Tüketirken fark etmediğimiz bir şey daha var. Bir litre kola üretmek için bir litre su harcanıyor mu sanıyorsunuz. Dünya geneline bakalım. 2006 yılında, en meşhur kolalı içecek üreticisi 290 milyar litre temiz sudan, 114 milyar litre içecek üretmiş. 176 milyar litre atık su çıkarmıştır. (Kaynak: Royte, 2008, s. 158) Bu rakamlar temiz suyun %40 ile meşrubat yapıldığını, kullanılan suyun%60’ının ise atık suya dönüştüğünü göstermektedir. Meşrubat gereksiz bir sıvı olduğuna, suyu yok ettiğine göre zarar aslında %100’dür. 2006 yılında 290 milyar metre küp su yok edilmiştir. Dünyanın temiz su rezervlerinin tükendiğini söyleyenler, bizlere su tasarrufu konusunda ahkâm kesenler bu durum karşısında ne diyorlar acaba? Suları tüketen işte bu dev firmalardır aslında.

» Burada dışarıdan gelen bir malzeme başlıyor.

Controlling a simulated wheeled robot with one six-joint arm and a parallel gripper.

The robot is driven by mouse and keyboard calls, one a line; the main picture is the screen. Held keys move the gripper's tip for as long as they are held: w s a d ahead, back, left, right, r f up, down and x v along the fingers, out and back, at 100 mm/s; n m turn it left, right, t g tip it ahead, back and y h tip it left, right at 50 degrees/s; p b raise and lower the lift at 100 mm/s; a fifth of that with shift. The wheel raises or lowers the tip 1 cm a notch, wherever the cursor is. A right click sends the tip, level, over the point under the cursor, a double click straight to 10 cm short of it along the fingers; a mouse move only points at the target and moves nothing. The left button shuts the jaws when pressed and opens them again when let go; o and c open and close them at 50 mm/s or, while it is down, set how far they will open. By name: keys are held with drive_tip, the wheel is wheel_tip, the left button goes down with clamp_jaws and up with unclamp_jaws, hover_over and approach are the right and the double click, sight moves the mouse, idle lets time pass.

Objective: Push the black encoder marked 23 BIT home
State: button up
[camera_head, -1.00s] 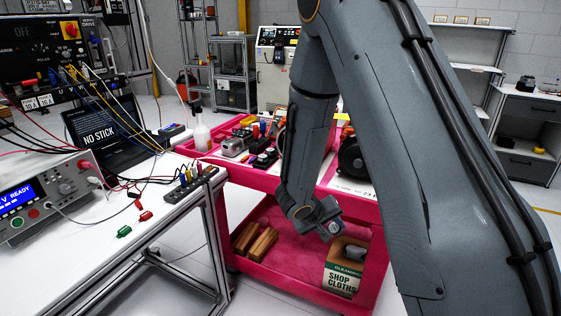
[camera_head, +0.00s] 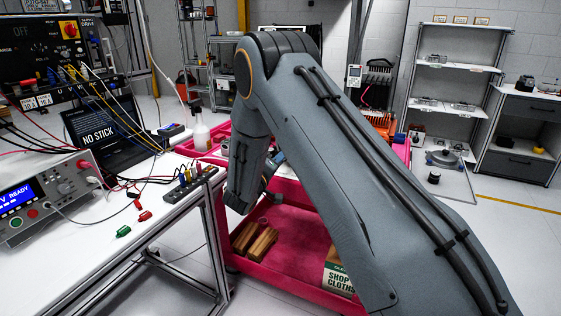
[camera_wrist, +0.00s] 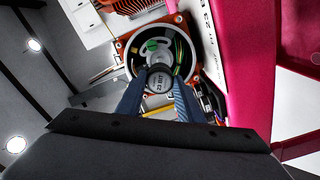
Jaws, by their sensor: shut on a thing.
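The black encoder marked 23 BIT (camera_wrist: 160,82) is between the fingertips of my gripper (camera_wrist: 160,94) in the wrist view. My gripper is shut on it. Beyond the encoder in that view is a round, open motor housing (camera_wrist: 186,45) with an orange-red square flange and green and yellow wires inside. The encoder overlaps the lower part of the round opening; I cannot tell whether it touches the housing or is held clear of it. In the head view my own arm hides the gripper, encoder and motor.
The red cart (camera_head: 300,222) carries the work and has wooden blocks (camera_head: 262,243) and a shop cloths box (camera_head: 340,277) on its lower shelf. A white bench (camera_head: 90,245) with a meter and terminal strip stands left. A red cart edge (camera_wrist: 252,70) runs close on the right.

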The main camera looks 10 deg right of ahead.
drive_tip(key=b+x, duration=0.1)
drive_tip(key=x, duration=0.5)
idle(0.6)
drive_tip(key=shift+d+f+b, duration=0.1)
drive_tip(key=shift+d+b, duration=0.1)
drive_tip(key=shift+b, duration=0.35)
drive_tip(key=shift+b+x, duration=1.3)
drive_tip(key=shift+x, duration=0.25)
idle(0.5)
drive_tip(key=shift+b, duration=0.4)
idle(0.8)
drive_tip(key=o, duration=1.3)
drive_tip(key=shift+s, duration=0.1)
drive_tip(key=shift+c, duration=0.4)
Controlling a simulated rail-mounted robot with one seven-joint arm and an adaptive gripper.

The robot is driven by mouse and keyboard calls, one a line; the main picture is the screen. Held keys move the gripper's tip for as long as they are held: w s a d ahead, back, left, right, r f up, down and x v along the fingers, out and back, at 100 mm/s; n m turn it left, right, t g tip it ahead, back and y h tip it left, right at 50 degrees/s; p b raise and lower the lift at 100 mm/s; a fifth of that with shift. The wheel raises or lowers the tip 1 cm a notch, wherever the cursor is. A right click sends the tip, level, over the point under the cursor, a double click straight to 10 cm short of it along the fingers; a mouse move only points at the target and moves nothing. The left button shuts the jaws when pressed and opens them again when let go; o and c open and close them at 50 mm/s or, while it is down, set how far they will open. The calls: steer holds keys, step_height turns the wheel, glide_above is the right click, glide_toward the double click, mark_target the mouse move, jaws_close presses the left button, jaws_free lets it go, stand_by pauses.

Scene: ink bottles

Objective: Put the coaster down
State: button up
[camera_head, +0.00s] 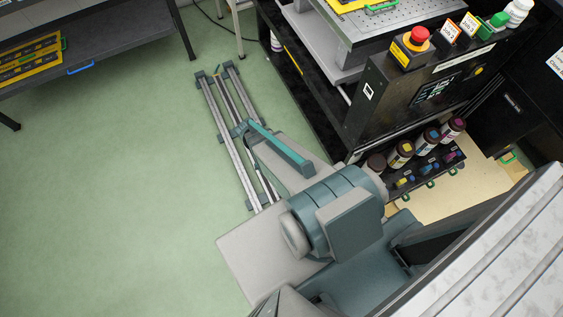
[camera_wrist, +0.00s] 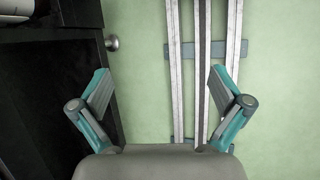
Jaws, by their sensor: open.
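My gripper (camera_wrist: 161,90) shows in the wrist view with its two teal and grey fingers spread wide apart. Nothing is held between them. The pale green floor and my floor rails lie beyond the fingers. I cannot make out a coaster in either view. In the head view my arm covers part of the scene, and the gripper's fingertips cannot be picked out there.
Several ink bottles (camera_head: 401,153) stand in a row on a black rack (camera_head: 437,164) below a machine with a red stop button (camera_head: 419,35). A dark cabinet (camera_wrist: 50,90) is close on the left in the wrist view. Open floor (camera_head: 110,190) lies left of the rails.

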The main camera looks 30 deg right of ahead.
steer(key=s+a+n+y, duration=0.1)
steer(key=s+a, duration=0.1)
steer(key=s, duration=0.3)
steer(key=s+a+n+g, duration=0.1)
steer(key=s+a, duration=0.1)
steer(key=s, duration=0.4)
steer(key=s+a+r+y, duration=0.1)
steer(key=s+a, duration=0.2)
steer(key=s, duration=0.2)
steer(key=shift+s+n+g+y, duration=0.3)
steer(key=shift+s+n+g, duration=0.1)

Gazlı içecek firmaları su hakkı konusundaki haklılığımız karşısında çeşitli yöntemler geliştiriyor ve bu yöntemleri etkili bir şekilde kullanıyor. Maskeleri düşmesin diye büyük paralar harcıyorlar. “Yeşil Aklama” pazarlama yöntemi konusunda çok başarılılar ve bu noktada Truva Atı çevre örgütlerinden de yardım alıyorlar. Firmaların internet sitelerine bakarsanız “sürdürülebilirlik” sözcüğü ile karşılaşırsınız. Ancak sürdürülebilir olan yaşam mı, şirket varlığı mı? Sanki yaşamdan söz eder gibi anlatmalarına rağmen, kastedilen şirket kazançlarının sürdürülebilirliğidir. Artık alt yazıları okumaya başlama zamanımız çoktan geldi.
Mesela bir meşrubat firması internet sayfalarında üretimde kullandıkları suyu her yıl biraz daha azaltma hedefleri olduğu yazıyor. Hatta bununla ilgili grafikler de yayımlamışlar. Ancak grafikte yer alan rakamlar neyi ifade ediyor belli değil. Metre küp mü, kaç metre küp, milyon mu, milyar mı veya sadece bir takım oranlar mı? Bu tablo karşısında “Vay be, daha az su kullanmak için çok uğraşıyor olmalılar” dedirtmeyi amaçlıyorlar.
Evet, grafik su kullanım miktarını azalttıklarını gösteriyor. Bu iyi bir şey mi? Tebrik edilmeyi mi hak ediyorlar? Oysa bu tablonun anlattığı başka şeyler de var ve asıl önemli olan bu fısıltı yüksekliğinde duyulan bilgidir. Zaten tüm gürültü biz o sesi duymayalım diye çıkartılıyor. Fısıltının söylediği şey şu : “Meşrubat üretmek için çok fazla su kullanıyoruz. İnsan hayatı için gerekli olmayan bir sıvı üretmek için suyunuzu çalıyoruz. Hak olan, hayatın ta kendisi olan sularınızı tüketiyor, onu gasp ediyor ve sonra da dönüştürerek başka coğrafyalara kaçırıyoruz. Görüyorsunuz ama algılayamıyorsunuz.”
Nurşin Altunay
Not: Bu yazı Yeşil Direniş dergisinin 2. sayısında yayınlanmıştır. Yazının mahiyetinin bugün de güncelliğini koruduğunu düşündüğümüzden yeniden yayınlamaya karar verdik.
Views: 49
Yorumunuzu yazınız.
Elinize sağlık. Su hakkı coklukla gözardı edilen, çok önemli bir konu. Yazının neredeyse tamamına katılıyorum. Ufacık bir notum var, yazıda gazlı içeceklerin gereksiz olduğu vurgulanmış. Neyin gerekli neyin gereksiz olduğuna kim karar veriyor? Bana göre modern yaşantımızda sahip olduğumuz milyonlarca eşya gereksiz. Fakat bunların gereksiz olduğunu düşünmem subjektif. Su hakkı ise subjektif bir konu değil. Gereksiz ifadesinin kullanımı yazının hakliligindan bir parça pay çalıyor bana kalırsa.